TASK DESCRIPTION
Can you copy out the data exactly? Leave the images out.

SUPPLIED RECORDS
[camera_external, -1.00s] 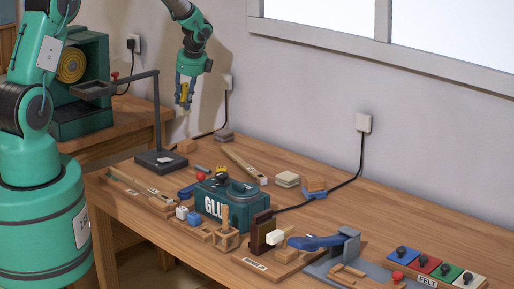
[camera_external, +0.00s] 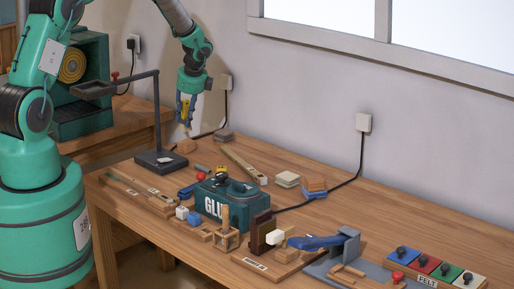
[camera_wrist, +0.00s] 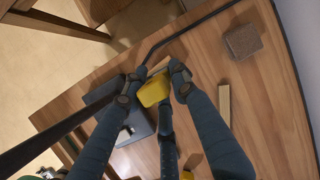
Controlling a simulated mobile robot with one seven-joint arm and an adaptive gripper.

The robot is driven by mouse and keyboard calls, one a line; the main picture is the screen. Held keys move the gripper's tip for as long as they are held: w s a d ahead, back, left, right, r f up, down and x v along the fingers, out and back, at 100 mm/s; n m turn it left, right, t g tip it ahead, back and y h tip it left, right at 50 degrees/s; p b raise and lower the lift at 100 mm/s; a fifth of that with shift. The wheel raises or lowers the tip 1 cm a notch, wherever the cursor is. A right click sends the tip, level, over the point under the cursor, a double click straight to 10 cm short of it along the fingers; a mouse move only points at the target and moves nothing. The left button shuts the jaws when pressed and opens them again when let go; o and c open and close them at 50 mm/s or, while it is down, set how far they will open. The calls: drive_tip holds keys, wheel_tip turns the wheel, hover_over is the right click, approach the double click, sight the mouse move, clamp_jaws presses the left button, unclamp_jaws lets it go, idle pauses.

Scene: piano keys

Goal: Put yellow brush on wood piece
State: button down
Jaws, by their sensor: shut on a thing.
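My gripper (camera_external: 187,118) is shut on the yellow brush (camera_external: 185,111), which hangs between the fingers with its lower end down. A small wood piece (camera_external: 186,146) lies on the table almost directly below, near the back left edge. The brush appears to be above it, with a small gap in the external view. In the wrist view a pale tan patch shows just past the brush; I cannot tell whether it is the wood piece or bristles.
A black lamp stand (camera_external: 157,159) rises close to my gripper's left. A grey-brown block (camera_external: 223,136) lies to the right, with a black cable beside it. A long wooden bar (camera_external: 244,165) and the green GLUE box (camera_external: 226,204) are nearer the camera.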

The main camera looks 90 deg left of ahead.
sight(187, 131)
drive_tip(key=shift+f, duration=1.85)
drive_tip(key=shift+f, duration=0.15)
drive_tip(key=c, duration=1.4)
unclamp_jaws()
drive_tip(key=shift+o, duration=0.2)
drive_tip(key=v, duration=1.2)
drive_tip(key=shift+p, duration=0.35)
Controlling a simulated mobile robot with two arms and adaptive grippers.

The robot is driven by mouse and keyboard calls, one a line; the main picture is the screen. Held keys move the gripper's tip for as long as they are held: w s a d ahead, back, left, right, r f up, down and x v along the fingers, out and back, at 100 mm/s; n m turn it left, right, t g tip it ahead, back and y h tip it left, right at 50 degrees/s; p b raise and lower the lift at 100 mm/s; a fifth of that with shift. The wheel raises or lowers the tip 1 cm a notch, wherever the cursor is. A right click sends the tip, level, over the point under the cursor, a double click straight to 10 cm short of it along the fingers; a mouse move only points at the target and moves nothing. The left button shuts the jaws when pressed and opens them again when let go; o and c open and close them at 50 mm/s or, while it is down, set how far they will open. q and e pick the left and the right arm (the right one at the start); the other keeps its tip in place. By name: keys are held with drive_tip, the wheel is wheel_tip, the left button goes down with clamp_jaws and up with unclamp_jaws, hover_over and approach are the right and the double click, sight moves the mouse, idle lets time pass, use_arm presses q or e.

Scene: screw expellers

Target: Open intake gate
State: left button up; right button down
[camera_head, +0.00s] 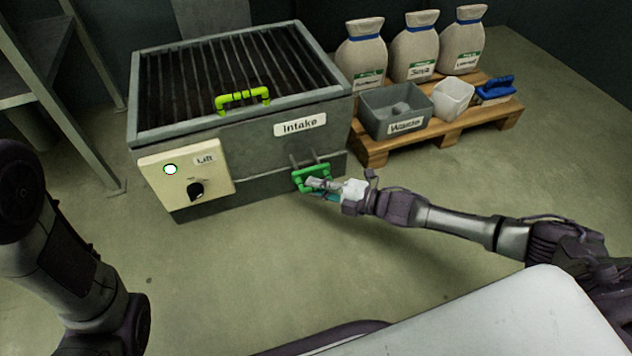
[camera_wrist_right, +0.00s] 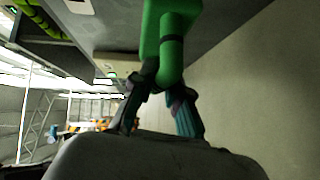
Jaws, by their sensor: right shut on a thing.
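The intake machine (camera_head: 240,140) is a grey box with a barred top grate, labelled "Intake" on its front. A green handle (camera_head: 297,181) stands out from the lower right of its front on two thin rods. It also shows in the right wrist view (camera_wrist_right: 170,35), large and close. My right gripper (camera_head: 318,184) reaches in from the right and is shut on this green handle. In the right wrist view its fingers (camera_wrist_right: 160,100) sit on either side of the handle's lower bar. My left gripper is out of view; only part of my left arm shows at the left edge.
A yellow-green handle (camera_head: 243,97) sits on the grate's front edge. A cream "Lift" panel (camera_head: 187,176) has a lit button and a black knob. Right of the machine, a wooden pallet (camera_head: 440,135) holds several sacks, a grey "Waste" bin (camera_head: 396,112) and a white container (camera_head: 453,98).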

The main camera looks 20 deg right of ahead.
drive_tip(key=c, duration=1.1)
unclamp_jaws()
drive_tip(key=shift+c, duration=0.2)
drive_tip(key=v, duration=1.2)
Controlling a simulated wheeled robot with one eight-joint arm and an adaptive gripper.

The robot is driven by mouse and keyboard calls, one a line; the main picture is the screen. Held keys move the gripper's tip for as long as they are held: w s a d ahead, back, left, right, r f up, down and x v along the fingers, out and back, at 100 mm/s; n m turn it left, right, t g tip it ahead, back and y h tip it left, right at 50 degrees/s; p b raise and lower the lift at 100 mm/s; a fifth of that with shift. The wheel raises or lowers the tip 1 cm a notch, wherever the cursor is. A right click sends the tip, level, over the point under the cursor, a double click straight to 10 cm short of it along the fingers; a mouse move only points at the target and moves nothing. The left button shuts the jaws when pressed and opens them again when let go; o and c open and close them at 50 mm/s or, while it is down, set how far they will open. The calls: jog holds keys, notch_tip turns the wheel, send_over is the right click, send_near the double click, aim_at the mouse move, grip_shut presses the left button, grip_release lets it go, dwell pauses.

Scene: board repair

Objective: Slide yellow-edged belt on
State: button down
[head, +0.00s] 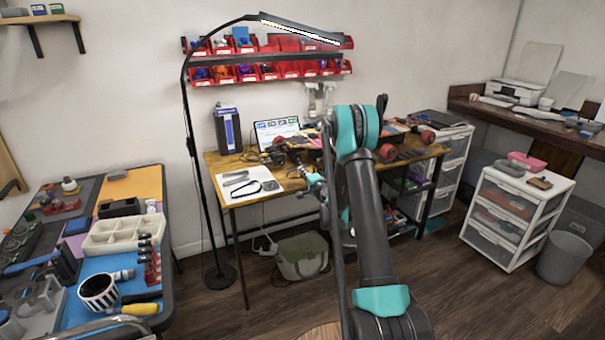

RESPONSE TO THE TASK
[camera_external, -1.00s] 
[camera_external, +0.00s] 
[camera_wrist, +0.00s] 
Controlling a simulated mobile robot with one seven-joint arm and an adaptive gripper.

The robot is driven by mouse and keyboard calls, one a line; the main picture is the screen. Held keys move the gripper's tip for as long as they are held: w s a d ahead, back, left, right, r f up, down and x v along the fingers, out and back, at 100 mm/s; n m turn it left, right, t g tip it ahead, back and y h tip it left, right at 50 degrees/s; p b raise and lower the lift at 100 mm/s; a fifth of that with shift. The wheel raises or lowers the tip 1 cm a notch, wherever the cursor is. A right click sends the tip, level, over the point under the cursor, a double click straight to 10 cm short of it along the fingers; a mouse move only points at the target and moves nothing. The left button shuts the jaws when pressed and opens them again when let go; o and c open and close them at 50 mm/s or, while it is down, set how far they will open. The calls: drive_tip holds keys, wheel_tip turns the wheel, hover_over is the right click, approach the double click, sight the mouse move, clamp_jaws presses the left button, unclamp_jaws lets it go, idle pauses.

Scene: piano keys

Goal: Put yellow brush on wood piece
State: button down
Jaws, by their sensor: shut on a thing.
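My gripper (camera_external: 187,118) is shut on the yellow brush (camera_external: 185,111), which hangs between the fingers with its lower end down. A small wood piece (camera_external: 186,146) lies on the table almost directly below, near the back left edge. The brush appears to be above it, with a small gap in the external view. In the wrist view a pale tan patch shows just past the brush; I cannot tell whether it is the wood piece or bristles.
A black lamp stand (camera_external: 157,159) rises close to my gripper's left. A grey-brown block (camera_external: 223,136) lies to the right, with a black cable beside it. A long wooden bar (camera_external: 244,165) and the green GLUE box (camera_external: 226,204) are nearer the camera.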

The main camera looks 90 deg left of ahead.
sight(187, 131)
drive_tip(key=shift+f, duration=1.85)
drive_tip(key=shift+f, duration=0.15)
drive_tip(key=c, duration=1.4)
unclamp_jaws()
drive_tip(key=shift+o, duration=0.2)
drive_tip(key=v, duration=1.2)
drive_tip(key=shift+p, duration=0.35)
Controlling a simulated mobile robot with two arms and adaptive grippers.

The robot is driven by mouse and keyboard calls, one a line; the main picture is the screen. Held keys move the gripper's tip for as long as they are held: w s a d ahead, back, left, right, r f up, down and x v along the fingers, out and back, at 100 mm/s; n m turn it left, right, t g tip it ahead, back and y h tip it left, right at 50 degrees/s; p b raise and lower the lift at 100 mm/s; a fifth of that with shift. The wheel raises or lowers the tip 1 cm a notch, wherever the cursor is. A right click sends the tip, level, over the point under the cursor, a double click straight to 10 cm short of it along the fingers; a mouse move only points at the target and moves nothing. The left button shuts the jaws when pressed and opens them again when let go; o and c open and close them at 50 mm/s or, while it is down, set how far they will open. q and e pick the left and the right arm (the right one at the start); the other keeps its tip in place. By name: keys are held with drive_tip, the wheel is wheel_tip, the left button goes down with clamp_jaws and up with unclamp_jaws, hover_over and approach are the right and the double click, sight moves the mouse, idle lets time pass, use_arm presses q or e.

Scene: screw expellers

Target: Open intake gate
State: left button up; right button down
[camera_head, +0.00s] 
[camera_wrist_right, +0.00s] 
Jaws, by their sensor: right shut on a thing.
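The intake machine (camera_head: 240,140) is a grey box with a barred top grate, labelled "Intake" on its front. A green handle (camera_head: 297,181) stands out from the lower right of its front on two thin rods. It also shows in the right wrist view (camera_wrist_right: 170,35), large and close. My right gripper (camera_head: 318,184) reaches in from the right and is shut on this green handle. In the right wrist view its fingers (camera_wrist_right: 160,100) sit on either side of the handle's lower bar. My left gripper is out of view; only part of my left arm shows at the left edge.
A yellow-green handle (camera_head: 243,97) sits on the grate's front edge. A cream "Lift" panel (camera_head: 187,176) has a lit button and a black knob. Right of the machine, a wooden pallet (camera_head: 440,135) holds several sacks, a grey "Waste" bin (camera_head: 396,112) and a white container (camera_head: 453,98).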

The main camera looks 20 deg right of ahead.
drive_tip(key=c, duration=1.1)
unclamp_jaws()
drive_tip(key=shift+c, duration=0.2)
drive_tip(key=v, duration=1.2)
Controlling a simulated wheeled robot with one eight-joint arm and an adaptive gripper.

The robot is driven by mouse and keyboard calls, one a line; the main picture is the screen. Held keys move the gripper's tip for as long as they are held: w s a d ahead, back, left, right, r f up, down and x v along the fingers, out and back, at 100 mm/s; n m turn it left, right, t g tip it ahead, back and y h tip it left, right at 50 degrees/s; p b raise and lower the lift at 100 mm/s; a fifth of that with shift. The wheel raises or lowers the tip 1 cm a notch, wherever the cursor is. A right click sends the tip, level, over the point under the cursor, a double click straight to 10 cm short of it along the fingers; a mouse move only points at the target and moves nothing. The left button shuts the jaws when pressed and opens them again when let go; o and c open and close them at 50 mm/s or, while it is down, set how far they will open. The calls: jog holds keys, notch_tip turns the wheel, send_over is the right click, send_near the double click, aim_at the mouse move, grip_shut presses the left button, grip_release lets it go, dwell pauses.

Scene: board repair

Objective: Slide yellow-edged belt on
State: button down
[head, +0.00s] 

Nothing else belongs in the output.